The year leading up to the announcement had been politically grueling, and his decision set tongues wagging — with many speculating as to whether the decision had to do with federal investigations into his office’s handling of a controversial lottery contract or whether it properly disclosed adverse audit findings.

Gandhi says his decision was made out of love, not politics.

A voyage to India last December with an old family acquaintance kindled a romance three years after Gandhi was widowed. Panna Naik, a Philadelphia poet, had been active with Gandhi in a Gujarati literary society that arranged for prominent writers to travel to the United States for readings and lectures.

The trip, Gandhi said, put matters in perspective: Would he rather deal with the slings and arrows of the John A. Wilson Building or spend his remaining days devoted to his art and new love?

“I always thought that literature, poetry, is indeed the ultimate purpose of life,” he said. “. . . Do I want to be remembered as an accountant or as a poet? And I said, no, it has to be [as a] poet.”

Much of Gandhi’s verse is written in sonnets — an unusual choice for a contemporary poet in any language, Naik said, let alone Gujarati. “Very, very few people write in this form,” she said. “Whatever he has to say, in 14 lines, he says it.”

Naik said Gandhi’s embrace of an unusually rigid poetic form and his early-rising habits reflect a discipline and resolve that has carried over into his professional life. Those characteristics, she said, are what kept him in the CFO’s job for 13 years.

It has been a remarkable run. He has had undeniable credits to his record — the unbroken string of balanced budgets, the clean audits, the raised expectations reflected on those laminated cards.

But those have been offset by considerable debits. Most prominent is the theft over nearly two decades of almost $50 million from the city treasury — a crime carried out underneath Gandhi’s nose by a mid-level tax office worker who took advantage of lax controls and a dysfunctional culture.

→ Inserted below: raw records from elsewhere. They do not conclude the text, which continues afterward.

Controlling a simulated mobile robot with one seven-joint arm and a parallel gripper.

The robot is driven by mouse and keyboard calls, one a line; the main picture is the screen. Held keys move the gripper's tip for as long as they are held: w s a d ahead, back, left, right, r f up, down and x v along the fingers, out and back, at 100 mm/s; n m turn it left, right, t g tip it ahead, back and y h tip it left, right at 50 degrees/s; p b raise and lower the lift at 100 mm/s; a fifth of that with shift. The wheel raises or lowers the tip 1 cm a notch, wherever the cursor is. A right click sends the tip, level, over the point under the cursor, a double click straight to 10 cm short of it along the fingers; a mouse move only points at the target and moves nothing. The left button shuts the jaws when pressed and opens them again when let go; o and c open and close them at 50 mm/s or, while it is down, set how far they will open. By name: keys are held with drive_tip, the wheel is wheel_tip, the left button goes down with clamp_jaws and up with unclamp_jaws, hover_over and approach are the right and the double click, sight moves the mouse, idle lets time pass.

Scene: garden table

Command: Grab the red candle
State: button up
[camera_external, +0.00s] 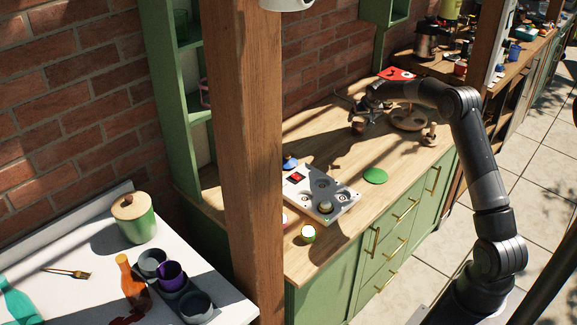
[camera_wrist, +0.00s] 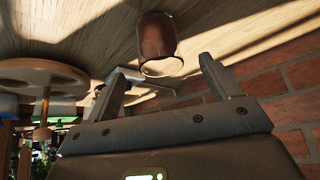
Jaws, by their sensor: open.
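A reddish-brown, cup-shaped candle (camera_wrist: 157,38) stands on the wooden counter, and its rim shows as a pale ring in the wrist view. In the external view it seems to be the small brown-red thing (camera_external: 358,128) just below my gripper (camera_external: 369,110). In the wrist view my gripper (camera_wrist: 163,72) has its two fingers wide apart with nothing between them. The candle is beyond the fingertips, roughly in line with the gap. I see no contact.
A round wooden stand (camera_external: 408,119) is close to the right of my gripper and also shows in the wrist view (camera_wrist: 40,74). The brick wall (camera_external: 320,48) is close behind. A green disc (camera_external: 375,175) and a grey-white panel (camera_external: 322,194) lie nearer on the counter.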

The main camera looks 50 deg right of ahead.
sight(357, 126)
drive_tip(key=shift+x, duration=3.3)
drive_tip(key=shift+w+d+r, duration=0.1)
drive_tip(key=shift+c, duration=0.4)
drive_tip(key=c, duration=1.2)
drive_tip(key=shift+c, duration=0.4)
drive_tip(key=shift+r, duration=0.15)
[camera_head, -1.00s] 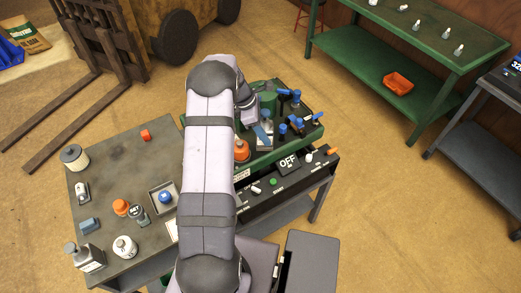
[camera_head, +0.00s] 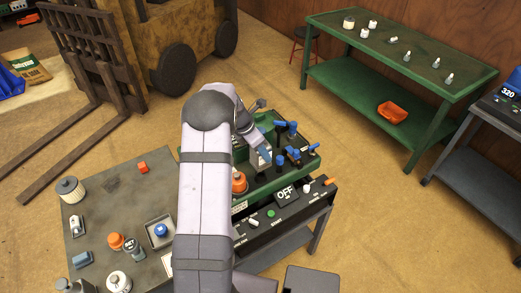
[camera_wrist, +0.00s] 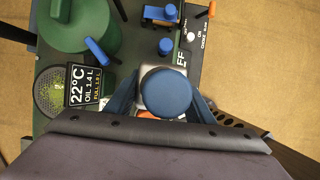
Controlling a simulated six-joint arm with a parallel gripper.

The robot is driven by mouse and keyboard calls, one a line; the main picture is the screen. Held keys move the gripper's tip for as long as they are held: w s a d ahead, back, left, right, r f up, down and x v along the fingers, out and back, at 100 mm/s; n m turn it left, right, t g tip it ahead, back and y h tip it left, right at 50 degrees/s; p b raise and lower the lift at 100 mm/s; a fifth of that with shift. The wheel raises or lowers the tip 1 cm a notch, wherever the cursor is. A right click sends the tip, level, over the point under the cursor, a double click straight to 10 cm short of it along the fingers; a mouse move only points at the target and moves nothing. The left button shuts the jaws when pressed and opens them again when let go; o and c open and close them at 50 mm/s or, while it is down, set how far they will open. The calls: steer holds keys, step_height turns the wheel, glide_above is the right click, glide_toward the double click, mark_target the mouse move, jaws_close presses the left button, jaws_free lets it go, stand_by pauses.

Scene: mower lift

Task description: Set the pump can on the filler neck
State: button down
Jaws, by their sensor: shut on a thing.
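My gripper (camera_wrist: 163,100) is shut on a round, dark blue-topped thing (camera_wrist: 166,92), with one finger on each side. Its lower part is hidden, so I cannot tell whether it is the pump can. A bit of orange shows just below it in the wrist view. In the head view my gripper (camera_head: 262,158) is low over the green machine (camera_head: 258,190), largely behind my arm. A big green cylinder (camera_wrist: 75,25) stands on the machine, with a blue lever (camera_wrist: 100,52) by it. I cannot make out the filler neck.
A 22°C oil display (camera_wrist: 88,84) sits beside my gripper. Blue-handled controls (camera_head: 291,130) crowd the machine's right. An orange cone-shaped thing (camera_head: 239,183) stands at its left. The grey table (camera_head: 110,195) holds several containers and a tray (camera_head: 148,223) with a blue-topped thing.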

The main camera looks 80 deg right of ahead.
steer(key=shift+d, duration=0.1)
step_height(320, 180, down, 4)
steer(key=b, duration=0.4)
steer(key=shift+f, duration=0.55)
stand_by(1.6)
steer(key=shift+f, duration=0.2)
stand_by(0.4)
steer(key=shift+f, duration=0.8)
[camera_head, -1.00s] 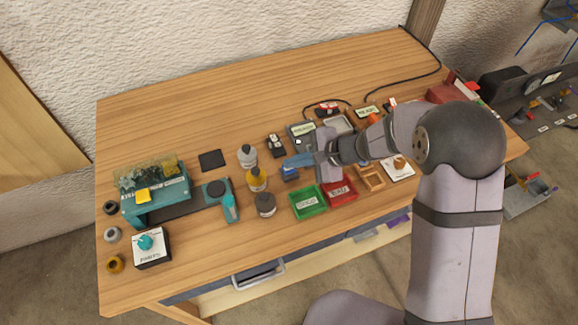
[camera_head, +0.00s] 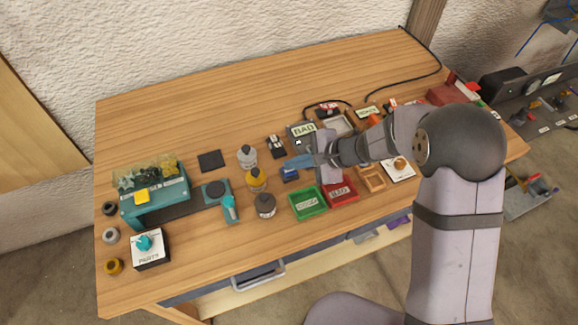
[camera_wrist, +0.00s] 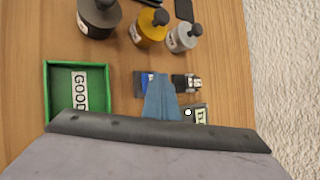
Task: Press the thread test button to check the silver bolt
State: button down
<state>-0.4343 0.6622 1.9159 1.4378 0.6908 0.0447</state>
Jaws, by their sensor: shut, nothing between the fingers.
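My gripper (camera_head: 297,161) has blue fingers, shut and empty, above the table beside the grey tester (camera_head: 302,131). The tester's display reads "BAD" in the head view. In the wrist view the gripper (camera_wrist: 162,100) covers part of a dark and blue block (camera_wrist: 142,84), and a white round spot (camera_wrist: 188,112) shows on the tester just right of the fingers. Whether the fingers touch anything is unclear. A small black fixture (camera_head: 277,146) stands left of the tester; it has a silvery part in the wrist view (camera_wrist: 193,83). I cannot clearly tell the silver bolt.
A green tray marked "GOOD" (camera_head: 294,208) and a red tray (camera_head: 328,196) lie in front. Several bottles, including a yellow one (camera_head: 256,181), stand to the left. A teal machine (camera_head: 158,203) is farther left. The table's back left is clear.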

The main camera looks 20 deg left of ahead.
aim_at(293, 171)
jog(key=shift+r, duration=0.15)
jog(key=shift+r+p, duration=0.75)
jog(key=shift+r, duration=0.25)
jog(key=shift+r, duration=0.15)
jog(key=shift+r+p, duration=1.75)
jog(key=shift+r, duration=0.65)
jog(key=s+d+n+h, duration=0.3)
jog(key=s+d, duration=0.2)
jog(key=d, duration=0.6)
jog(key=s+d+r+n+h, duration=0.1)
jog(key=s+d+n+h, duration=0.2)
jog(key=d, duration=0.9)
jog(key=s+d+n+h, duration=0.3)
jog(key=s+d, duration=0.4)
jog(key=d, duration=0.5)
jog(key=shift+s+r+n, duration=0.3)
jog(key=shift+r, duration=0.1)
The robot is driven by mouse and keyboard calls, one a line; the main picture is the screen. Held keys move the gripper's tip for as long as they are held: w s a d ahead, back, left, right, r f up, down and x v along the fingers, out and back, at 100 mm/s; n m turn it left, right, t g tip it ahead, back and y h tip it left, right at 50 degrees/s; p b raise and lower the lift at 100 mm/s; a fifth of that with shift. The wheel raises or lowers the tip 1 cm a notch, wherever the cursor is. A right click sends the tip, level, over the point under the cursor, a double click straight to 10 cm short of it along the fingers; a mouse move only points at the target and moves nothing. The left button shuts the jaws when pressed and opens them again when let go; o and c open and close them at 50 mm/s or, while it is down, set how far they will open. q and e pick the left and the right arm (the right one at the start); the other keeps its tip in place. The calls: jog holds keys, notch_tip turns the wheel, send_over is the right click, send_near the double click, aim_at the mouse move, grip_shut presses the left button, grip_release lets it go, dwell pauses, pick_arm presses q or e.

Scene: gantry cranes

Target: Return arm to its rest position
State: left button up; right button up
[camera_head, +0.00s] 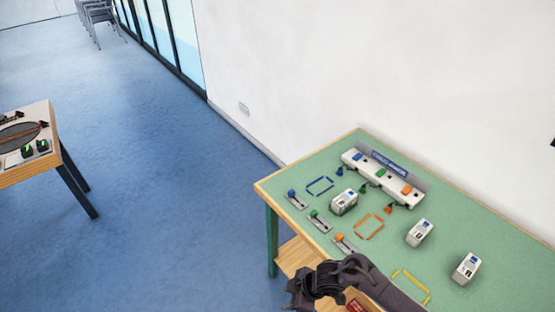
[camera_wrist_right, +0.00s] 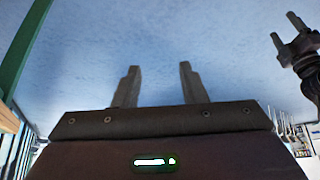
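My right arm comes in at the bottom of the head view, with its dark gripper (camera_head: 318,287) beside the front edge of the green table (camera_head: 480,225). Its fingertips are hard to make out there. In the right wrist view the two fingers of this gripper (camera_wrist_right: 160,70) stand apart with nothing between them, over the blue floor. My left gripper (camera_wrist_right: 284,27) shows at the upper right of the right wrist view, its two fingers apart and empty. My left arm does not show in the head view.
The green table holds white blocks (camera_head: 420,233), coloured outlines (camera_head: 369,227), small levers (camera_head: 297,199) and a white panel (camera_head: 383,178) with coloured parts. A wooden shelf (camera_head: 297,255) is below. Another table (camera_head: 30,170) stands left. The blue floor (camera_head: 165,180) between is clear.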

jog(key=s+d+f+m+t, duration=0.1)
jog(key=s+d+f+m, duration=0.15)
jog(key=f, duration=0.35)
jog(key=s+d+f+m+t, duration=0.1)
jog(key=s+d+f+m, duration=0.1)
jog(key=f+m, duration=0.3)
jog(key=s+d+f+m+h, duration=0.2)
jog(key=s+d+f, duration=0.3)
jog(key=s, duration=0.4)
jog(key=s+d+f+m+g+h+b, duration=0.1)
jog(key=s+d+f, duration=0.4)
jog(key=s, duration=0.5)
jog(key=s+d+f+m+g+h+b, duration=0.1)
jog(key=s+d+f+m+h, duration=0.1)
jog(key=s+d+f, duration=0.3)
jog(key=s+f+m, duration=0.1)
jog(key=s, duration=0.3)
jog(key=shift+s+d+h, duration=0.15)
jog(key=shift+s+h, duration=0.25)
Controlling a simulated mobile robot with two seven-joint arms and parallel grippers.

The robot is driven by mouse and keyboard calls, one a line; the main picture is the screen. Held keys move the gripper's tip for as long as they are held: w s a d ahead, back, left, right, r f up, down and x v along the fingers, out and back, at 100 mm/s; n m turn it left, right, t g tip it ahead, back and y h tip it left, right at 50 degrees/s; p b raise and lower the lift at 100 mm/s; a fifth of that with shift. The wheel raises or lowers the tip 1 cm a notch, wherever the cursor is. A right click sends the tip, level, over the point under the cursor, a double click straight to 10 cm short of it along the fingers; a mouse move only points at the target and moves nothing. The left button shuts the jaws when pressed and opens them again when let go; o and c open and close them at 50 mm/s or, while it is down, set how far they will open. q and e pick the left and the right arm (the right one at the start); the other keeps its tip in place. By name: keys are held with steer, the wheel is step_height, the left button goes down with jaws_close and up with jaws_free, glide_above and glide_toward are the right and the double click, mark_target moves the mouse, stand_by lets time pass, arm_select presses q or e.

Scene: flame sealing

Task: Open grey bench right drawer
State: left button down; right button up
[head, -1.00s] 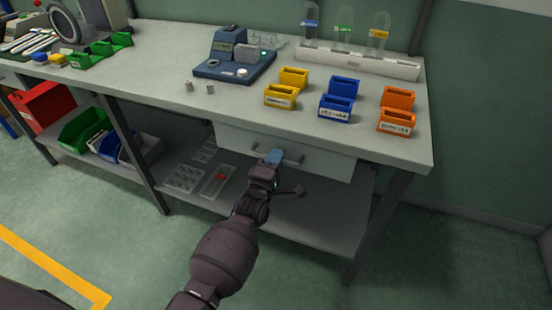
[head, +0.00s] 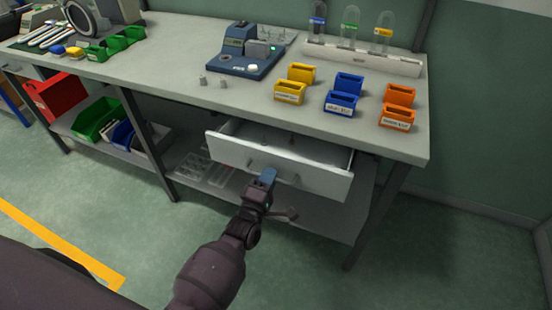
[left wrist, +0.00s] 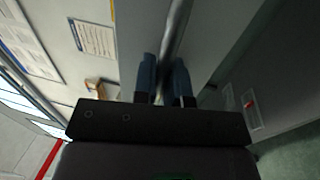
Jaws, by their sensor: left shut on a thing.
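The right drawer (head: 320,179) of the grey bench (head: 190,95) is pulled part way out, and part of its inside shows. Its front is white with a bar handle (head: 288,178). My left gripper (head: 266,178) is at the drawer front, shut on the handle. In the left wrist view the two blue fingertips (left wrist: 164,82) close around the metal handle bar (left wrist: 174,35). My right gripper is not in view.
Yellow, blue and orange bins (head: 341,103), a blue device (head: 250,52) and a rack of tubes (head: 360,55) stand on the bench top. A lower shelf (head: 325,224) holds clear trays (head: 207,172). The floor in front is clear.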

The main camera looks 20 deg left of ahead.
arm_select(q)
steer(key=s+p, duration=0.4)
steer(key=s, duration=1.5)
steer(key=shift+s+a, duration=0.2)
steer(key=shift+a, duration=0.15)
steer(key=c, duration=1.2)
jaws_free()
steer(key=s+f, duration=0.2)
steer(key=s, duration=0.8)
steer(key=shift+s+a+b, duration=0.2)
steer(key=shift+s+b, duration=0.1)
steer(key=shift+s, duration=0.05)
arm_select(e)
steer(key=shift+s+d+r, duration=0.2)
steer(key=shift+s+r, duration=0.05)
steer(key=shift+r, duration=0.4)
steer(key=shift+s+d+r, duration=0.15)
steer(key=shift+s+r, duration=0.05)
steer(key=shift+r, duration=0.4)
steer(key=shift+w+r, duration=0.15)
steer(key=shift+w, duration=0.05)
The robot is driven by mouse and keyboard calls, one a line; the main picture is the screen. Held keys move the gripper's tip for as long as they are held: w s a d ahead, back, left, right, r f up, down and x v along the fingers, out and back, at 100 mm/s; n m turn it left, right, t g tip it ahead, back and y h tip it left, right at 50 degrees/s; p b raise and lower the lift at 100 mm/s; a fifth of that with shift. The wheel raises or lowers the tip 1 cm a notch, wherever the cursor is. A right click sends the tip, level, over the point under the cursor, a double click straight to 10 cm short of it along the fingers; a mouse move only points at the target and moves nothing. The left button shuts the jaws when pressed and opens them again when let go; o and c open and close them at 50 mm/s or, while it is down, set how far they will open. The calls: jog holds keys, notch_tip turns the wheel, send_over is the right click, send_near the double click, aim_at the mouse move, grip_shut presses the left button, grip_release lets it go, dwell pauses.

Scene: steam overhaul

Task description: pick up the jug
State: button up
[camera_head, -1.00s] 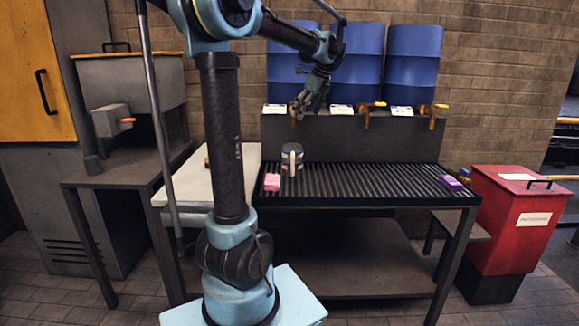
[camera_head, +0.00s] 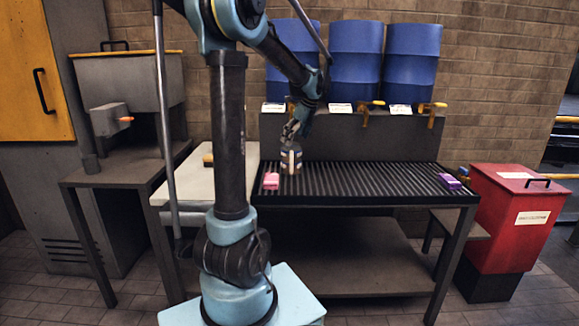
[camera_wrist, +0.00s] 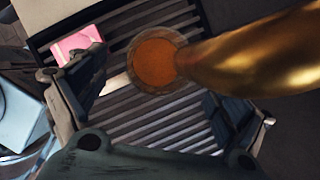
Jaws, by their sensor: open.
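The jug (camera_head: 292,160) stands upright on the slatted rack, with a pale handle facing the front. In the wrist view, I look down into the jug (camera_wrist: 154,62), which is round and shows orange-brown inside. Its pale handle sticks out to the left. My gripper (camera_head: 292,132) is just above the jug, pointing down. In the wrist view, my gripper (camera_wrist: 155,100) has its fingers wide apart, with the jug between and slightly beyond them. I cannot tell whether any finger touches it.
A pink block (camera_head: 271,181) lies left of the jug. A purple block (camera_head: 450,182) lies at the rack's right end. Blue barrels (camera_head: 355,65) stand behind. The rack's middle (camera_head: 370,180) is clear.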

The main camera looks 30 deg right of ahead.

But Gandhi’s strong nose for politics, the trust he had built with key city and federal leaders, and his pleas to be allowed to clean up the mess kept him in the job.

Recent years, however, have seen continued critiques.

He has been at the center of a high-profile whistleblower lawsuit in which he was accused of bowing to political meddling in the lottery contract award, then firing the deputy who resisted it. Gandhi was dismissed from the suit this month, but the plaintiff, former contracts director Eric W. Payne, is seeking to have him reinstated.

The tax office he once ran, and won plaudits for modernizing, has been the locus of repeated controversies, including over its practice of settling property assessment disputes with commercial landowners and selling homeowners’ tax debts to sometimes rapacious investors. And long-planned computer systems to improve tax collections and governmental accounting have languished amid delays and contract disputes.

Gandhi said the lesson of those missteps is that even “eternal vigilance” is sometimes not enough. “In retrospect, obviously, we should have had even more attention given to the tax department,” he said, “more widespread, more comprehensive controls than we had — no doubt about that.”

“The way I look at all of this stuff, not only in the job but elsewhere in my life, is you try to do the best you can with whatever resources you have on hand,” he added. “The question I ask myself is: Have I done that? . . . The answer to that is yes, to the best of my ability. Is that enough? Obviously not, in some cases.”

Gandhi’s record, Rivlin said, is “clearly not an unblemished record, but over the long sweep I think he gets very high marks.”

Gregory McCarthy, a former top political aide to Mayor Anthony A. Williams who worked closely with Gandhi, said his success in raising the performance and expectations for a once-dismal financial apparatus may have dimmed over time.

“Balancing the budget and not having goofy audits is the normal course of business,” McCarthy said. “People don’t have the reference point as to how hard things were and the structure and discipline Nat brought to it. Balanced budgets are no big deal anymore, and there was a time when that was a big deal.”

The breakfast-table politicking might be mocked by Gandhi’s critics, McCarthy said, but it helped him do his job. “That was absolutely instrumental because at the end of the day everybody had some level of personal rapport with him,” he said. “Labor, business, developers — nobody would say they didn’t meet with him.”

Gandhi said his past helped him keep his tribulations in perspective. “No matter how difficult things are here, they are a picnic compared to what I had gone through in Mumbai,” he said — struggling to find a secure job and housing for his young family.

Now he looks forward to his poetry and extensive travel — a trip to India to portray the other Gandhi, a journey to South Africa to discover the roots of the great man’s struggle against colonial domination. Naik said they have even discussed a trip to Antarctica, tracing the explorations of Ernest Shackleton, another of Gandhi’s heroes.

He is not done with matters of finance and politics. He has accepted a policy fellowship at Georgetown University’s business school.

And Gandhi says he expects his literary output to touch on familiar matters. His last collection of poetry, titled “Pennsylvania Avenue,” dealt with social and political critiques rooted in his experiences as an immigrant.

“I’m deeply troubled by the trends we have in society today,” he said. “Look at the gridlock we have in Washington here. It really demeans us as a great power. That we cannot pay our bills? That we cannot organize ourselves to pass a budget, for heaven’s sakes?”

Naik, on the other hand, specializes in love poems.

“I do write love poems also,” Gandhi said, laughing. He declined to elaborate. “It doesn’t lend to translation.”